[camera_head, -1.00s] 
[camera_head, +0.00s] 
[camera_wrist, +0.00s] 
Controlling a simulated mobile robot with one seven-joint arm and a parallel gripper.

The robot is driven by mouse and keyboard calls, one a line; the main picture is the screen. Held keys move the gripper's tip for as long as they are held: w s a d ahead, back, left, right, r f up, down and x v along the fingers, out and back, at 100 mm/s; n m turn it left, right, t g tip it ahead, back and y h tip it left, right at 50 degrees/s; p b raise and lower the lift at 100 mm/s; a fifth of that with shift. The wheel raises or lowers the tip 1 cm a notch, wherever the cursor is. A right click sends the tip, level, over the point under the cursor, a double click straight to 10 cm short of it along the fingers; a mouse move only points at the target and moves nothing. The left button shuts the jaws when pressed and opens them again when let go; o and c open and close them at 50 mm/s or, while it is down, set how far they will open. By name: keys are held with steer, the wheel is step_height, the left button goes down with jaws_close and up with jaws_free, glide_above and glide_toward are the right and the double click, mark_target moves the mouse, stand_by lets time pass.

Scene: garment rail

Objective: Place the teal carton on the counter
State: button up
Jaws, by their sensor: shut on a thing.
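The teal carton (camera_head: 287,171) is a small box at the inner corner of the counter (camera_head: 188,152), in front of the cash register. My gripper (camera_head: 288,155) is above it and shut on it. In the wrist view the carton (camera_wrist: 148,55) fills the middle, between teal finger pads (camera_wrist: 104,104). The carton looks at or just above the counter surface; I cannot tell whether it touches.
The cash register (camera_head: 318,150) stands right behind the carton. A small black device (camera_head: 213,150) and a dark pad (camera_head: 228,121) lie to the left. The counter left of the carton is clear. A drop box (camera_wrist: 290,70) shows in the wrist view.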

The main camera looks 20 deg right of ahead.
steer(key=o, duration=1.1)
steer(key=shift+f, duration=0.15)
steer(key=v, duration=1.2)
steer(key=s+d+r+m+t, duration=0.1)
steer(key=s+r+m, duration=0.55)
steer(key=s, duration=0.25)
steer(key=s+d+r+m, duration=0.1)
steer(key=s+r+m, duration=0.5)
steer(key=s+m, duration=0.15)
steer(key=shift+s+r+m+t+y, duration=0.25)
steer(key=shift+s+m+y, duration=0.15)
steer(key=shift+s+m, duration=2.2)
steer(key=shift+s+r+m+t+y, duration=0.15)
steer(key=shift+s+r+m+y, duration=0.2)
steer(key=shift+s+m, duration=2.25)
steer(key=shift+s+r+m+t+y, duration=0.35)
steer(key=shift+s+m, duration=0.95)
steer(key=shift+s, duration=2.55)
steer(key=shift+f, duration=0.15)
========
● WHAT NEEDS TO BE DONE
Copy each line of the data exactly, leaving nothing out.

● OUTPUT OF THE EXERCISE
[camera_head, -1.00s] 
[camera_head, +0.00s] 
[camera_wrist, +0.00s] 
Controlling a simulated mobile robot with one seven-joint arm and a parallel gripper.

The robot is driven by mouse and keyboard calls, one a line; the main picture is the screen. Held keys move the gripper's tip for as long as they are held: w s a d ahead, back, left, right, r f up, down and x v along the fingers, out and back, at 100 mm/s; n m turn it left, right, t g tip it ahead, back and y h tip it left, right at 50 degrees/s; p b raise and lower the lift at 100 mm/s; a fifth of that with shift. The wheel raises or lowers the tip 1 cm a notch, wherever the cursor is. A right click sends the tip, level, over the point under the cursor, a double click straight to 10 cm short of it along the fingers; a mouse move only points at the target and moves nothing. The left button shuts the jaws when pressed and opens them again when let go; o and c open and close them at 50 mm/s or, while it is down, set how far they will open. By name: keys are held with steer, the wheel is step_height, the left button goes down with jaws_close and up with jaws_free, glide_above and glide_toward are the right and the double click, mark_target moves the mouse, stand_by lets time pass.

Scene: garment rail

Objective: Place the teal carton on the counter
State: button up
Jaws, by their sensor: shut on a thing.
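The teal carton (camera_head: 287,171) is a small box at the inner corner of the counter (camera_head: 188,152), in front of the cash register. My gripper (camera_head: 288,155) is above it and shut on it. In the wrist view the carton (camera_wrist: 148,55) fills the middle, between teal finger pads (camera_wrist: 104,104). The carton looks at or just above the counter surface; I cannot tell whether it touches.
The cash register (camera_head: 318,150) stands right behind the carton. A small black device (camera_head: 213,150) and a dark pad (camera_head: 228,121) lie to the left. The counter left of the carton is clear. A drop box (camera_wrist: 290,70) shows in the wrist view.

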The main camera looks 20 deg right of ahead.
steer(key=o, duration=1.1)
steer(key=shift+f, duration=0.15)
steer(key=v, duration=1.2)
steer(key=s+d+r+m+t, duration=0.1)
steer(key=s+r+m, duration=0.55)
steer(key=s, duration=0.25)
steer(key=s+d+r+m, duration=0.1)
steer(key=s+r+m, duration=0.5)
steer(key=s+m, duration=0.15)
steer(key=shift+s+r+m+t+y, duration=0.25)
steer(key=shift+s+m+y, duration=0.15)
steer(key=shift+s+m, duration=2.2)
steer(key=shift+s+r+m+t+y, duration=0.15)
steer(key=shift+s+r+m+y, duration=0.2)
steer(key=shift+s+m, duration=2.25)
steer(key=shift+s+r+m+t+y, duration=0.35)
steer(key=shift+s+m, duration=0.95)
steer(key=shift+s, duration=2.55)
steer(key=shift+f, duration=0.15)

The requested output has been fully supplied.